Knowledgeable Family Law Representation

Does a criminal record impact child custody?

On Behalf of | Sep 10, 2023 | Child Custody |

Every year, thousands of families in California navigate the process of divorce and determining child custody arrangements. These decisions can have a significant impact on the lives of both parents and children.

In determining child custody, a judge looks at multiple factors, and one of them can be any criminal record on the part of a parent. Having a criminal record can certainly affect child custody decisions, but it depends on the individual details of each case.

What a judge considers when it comes to a criminal record

The primary motivation for a judge in deciding how custody and visitation are apportioned is the safety, stability and happiness of the children in question. A judge will consider any past criminal behavior when making a decision.

But not all crimes have equal relevance.
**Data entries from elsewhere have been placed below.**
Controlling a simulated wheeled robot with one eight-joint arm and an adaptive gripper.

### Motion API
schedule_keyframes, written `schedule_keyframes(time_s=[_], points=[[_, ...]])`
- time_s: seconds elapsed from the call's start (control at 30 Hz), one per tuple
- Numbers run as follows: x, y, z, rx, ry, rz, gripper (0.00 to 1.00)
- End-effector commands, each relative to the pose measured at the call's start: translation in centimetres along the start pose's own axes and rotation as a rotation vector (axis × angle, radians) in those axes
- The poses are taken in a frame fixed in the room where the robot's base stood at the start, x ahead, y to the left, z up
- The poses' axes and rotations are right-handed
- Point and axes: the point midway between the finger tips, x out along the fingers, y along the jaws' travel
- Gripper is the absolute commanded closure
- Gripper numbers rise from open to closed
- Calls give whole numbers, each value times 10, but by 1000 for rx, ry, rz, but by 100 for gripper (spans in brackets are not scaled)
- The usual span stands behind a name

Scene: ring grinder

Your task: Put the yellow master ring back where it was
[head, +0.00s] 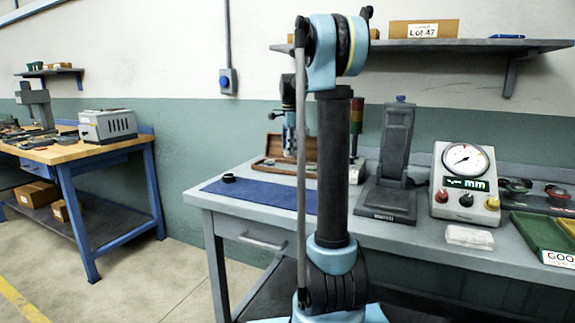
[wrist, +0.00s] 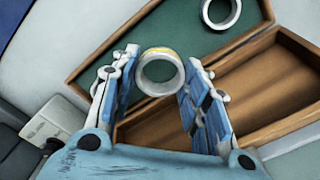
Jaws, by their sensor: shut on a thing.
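My gripper (wrist: 162,57) is shut on a metal ring (wrist: 176,78) with a yellow band on its upper edge, held between the two fingertips in the wrist view. Below it in that view is an open wooden box (wrist: 283,105), with a green-lined part and bare brown wooden compartments. A second pale ring (wrist: 207,16) shows at the top, by the green part. In the head view the box (head: 268,167) stands on the grey bench, and my gripper (head: 290,153) is over it, partly hidden by my arm. The held ring cannot be made out there.
A blue mat (head: 262,195) with a small dark ring (head: 228,177) lies before the box.

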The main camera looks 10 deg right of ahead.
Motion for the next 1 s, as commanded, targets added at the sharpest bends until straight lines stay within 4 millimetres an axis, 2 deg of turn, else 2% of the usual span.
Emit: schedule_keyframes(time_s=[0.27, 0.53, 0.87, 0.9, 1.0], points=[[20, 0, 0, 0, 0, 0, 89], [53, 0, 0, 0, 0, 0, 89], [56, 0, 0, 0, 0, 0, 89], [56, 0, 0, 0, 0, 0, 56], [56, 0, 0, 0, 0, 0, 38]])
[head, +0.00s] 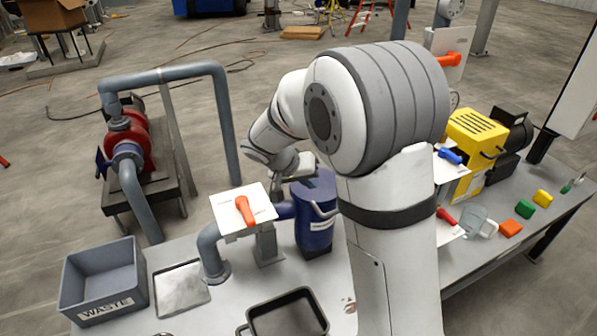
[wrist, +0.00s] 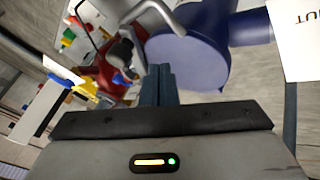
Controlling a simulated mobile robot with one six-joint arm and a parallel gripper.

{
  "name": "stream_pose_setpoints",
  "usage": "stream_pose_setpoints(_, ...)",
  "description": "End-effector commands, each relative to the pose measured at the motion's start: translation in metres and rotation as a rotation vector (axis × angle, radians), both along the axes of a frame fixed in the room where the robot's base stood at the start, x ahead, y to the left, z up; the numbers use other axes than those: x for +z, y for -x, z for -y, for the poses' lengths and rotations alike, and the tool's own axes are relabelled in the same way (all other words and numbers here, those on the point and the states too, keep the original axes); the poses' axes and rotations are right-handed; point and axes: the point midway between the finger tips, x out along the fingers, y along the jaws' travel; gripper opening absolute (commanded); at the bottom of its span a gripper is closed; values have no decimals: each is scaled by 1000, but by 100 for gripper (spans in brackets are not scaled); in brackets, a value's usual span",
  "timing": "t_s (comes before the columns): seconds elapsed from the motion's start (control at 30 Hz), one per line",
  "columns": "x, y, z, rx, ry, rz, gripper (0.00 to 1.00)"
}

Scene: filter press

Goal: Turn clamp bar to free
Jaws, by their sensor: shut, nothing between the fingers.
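The blue filter vessel (head: 315,228) stands on the table, partly behind my arm; its round blue side also shows in the wrist view (wrist: 190,58). A bent grey bar, apparently the clamp bar (head: 325,212), sits at the vessel's upper right; a grey bar also crosses the vessel in the wrist view (wrist: 150,8). My gripper (head: 306,182) is above the vessel's top. In the wrist view its fingers (wrist: 158,82) are shut together and empty, overlapping the vessel's edge. I cannot tell whether they touch anything.
A white plate with an orange handle (head: 244,210) stands left of the vessel beside a grey pipe (head: 211,250). A grey waste bin (head: 103,283), a metal tray (head: 181,288) and a dark open tray (head: 288,318) lie in front. A yellow machine (head: 478,140) stands right of my arm.

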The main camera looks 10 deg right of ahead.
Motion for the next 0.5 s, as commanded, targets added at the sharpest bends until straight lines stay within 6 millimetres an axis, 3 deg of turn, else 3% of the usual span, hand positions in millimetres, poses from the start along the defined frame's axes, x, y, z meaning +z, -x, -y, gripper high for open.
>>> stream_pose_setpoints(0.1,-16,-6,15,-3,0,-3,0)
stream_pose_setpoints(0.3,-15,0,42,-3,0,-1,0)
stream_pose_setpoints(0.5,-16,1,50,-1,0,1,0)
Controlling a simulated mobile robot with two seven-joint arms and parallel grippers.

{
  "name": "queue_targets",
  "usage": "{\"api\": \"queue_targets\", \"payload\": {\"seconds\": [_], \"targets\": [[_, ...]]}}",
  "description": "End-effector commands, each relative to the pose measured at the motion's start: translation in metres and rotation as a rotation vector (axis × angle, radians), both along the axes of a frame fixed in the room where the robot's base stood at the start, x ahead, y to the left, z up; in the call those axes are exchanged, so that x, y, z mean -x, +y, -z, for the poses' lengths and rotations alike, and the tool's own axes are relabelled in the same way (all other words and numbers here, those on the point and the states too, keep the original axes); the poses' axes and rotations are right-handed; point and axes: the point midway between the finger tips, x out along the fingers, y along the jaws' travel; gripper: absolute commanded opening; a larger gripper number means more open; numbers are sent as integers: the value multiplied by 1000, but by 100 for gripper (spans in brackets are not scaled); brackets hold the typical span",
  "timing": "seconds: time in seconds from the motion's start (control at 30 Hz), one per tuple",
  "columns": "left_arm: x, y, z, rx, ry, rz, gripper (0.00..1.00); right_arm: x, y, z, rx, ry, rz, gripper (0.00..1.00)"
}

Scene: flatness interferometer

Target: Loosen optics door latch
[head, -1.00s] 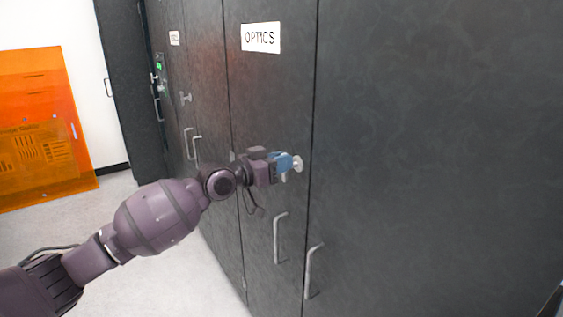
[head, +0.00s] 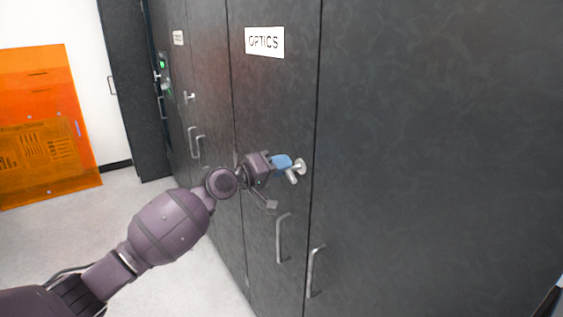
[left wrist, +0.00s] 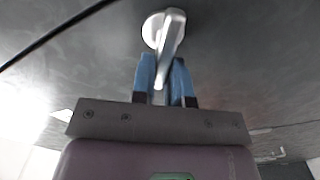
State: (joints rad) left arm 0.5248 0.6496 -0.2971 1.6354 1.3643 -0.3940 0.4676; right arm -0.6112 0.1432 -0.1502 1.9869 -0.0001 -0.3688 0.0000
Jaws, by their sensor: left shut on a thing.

Violent crimes are a more significant red flag than non-violent crimes. Crimes against a child, and specifically the children in question, are usually treated with utmost seriousness.

Drug offenses and DUIs are alarming to judges because they raise the possibility of neglect.

Repeat and recent offenses are also more likely to have negative consequences than one-time offenses or convictions from the distant past.

Conviction versus charges

One important distinction in all of this is the difference between being charged with a crime and being convicted of a crime. Not all charges lead to convictions, and a conviction brings far more weight than a charge. Anyone charged with a crime is afforded due process under the law.

A party in the divorce can ask for an emergency custody order if there are open charges against the other party. If granted, that order will remain in effect until the charges are resolved one way or the other.

A criminal conviction can have a serious impact on child custody and visitation during a divorce. However, not all convictions have equal weight, and it’s important to note the distinction between charges and convictions.